%%

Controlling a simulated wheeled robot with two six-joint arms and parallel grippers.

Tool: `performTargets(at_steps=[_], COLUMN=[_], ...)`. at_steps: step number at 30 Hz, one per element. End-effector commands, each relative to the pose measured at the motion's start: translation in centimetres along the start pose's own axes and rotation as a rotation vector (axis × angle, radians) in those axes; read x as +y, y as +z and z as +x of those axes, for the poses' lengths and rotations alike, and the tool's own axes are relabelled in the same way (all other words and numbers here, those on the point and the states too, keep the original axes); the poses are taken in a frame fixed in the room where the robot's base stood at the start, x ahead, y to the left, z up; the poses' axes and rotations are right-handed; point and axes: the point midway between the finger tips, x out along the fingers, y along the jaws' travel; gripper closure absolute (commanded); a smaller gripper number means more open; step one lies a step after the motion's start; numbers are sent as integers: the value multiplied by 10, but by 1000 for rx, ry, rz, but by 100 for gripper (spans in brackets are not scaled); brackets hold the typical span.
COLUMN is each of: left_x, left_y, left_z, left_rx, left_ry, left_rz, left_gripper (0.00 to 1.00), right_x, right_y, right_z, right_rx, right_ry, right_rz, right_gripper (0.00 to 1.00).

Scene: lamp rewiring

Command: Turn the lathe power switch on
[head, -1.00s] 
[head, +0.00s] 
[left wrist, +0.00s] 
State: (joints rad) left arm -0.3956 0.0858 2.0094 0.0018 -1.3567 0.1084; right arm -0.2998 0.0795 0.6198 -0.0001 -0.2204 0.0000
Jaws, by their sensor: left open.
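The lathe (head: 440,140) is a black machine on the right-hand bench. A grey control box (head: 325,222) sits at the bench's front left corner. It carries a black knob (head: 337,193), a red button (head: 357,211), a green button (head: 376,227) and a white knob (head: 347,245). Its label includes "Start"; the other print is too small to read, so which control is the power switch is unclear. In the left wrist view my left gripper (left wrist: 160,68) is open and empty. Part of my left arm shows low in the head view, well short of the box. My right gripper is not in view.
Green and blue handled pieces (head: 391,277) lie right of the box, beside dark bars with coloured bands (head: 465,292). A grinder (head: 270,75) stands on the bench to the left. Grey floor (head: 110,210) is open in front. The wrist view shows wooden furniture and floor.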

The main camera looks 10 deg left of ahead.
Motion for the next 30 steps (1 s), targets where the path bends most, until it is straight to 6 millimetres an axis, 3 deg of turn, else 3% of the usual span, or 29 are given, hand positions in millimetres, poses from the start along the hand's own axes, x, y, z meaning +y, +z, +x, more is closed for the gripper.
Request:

%%

REQUEST: Quote every line from the line containing "The main camera looks 10 deg left of ahead." through the closing line of the listing, including both.

REPLY TO THE TASK:
The main camera looks 10 deg left of ahead.
Motion for the next 30 steps (1 s), targets where the path bends most, until it is straight to 6 millimetres an axis, 3 deg of turn, else 3% of the usual span, or 29 are given, hand positions in millimetres, poses from the start along the hand's own axes, x, y, z meaning +y, +z, +x, more is closed for the gripper.
Request:

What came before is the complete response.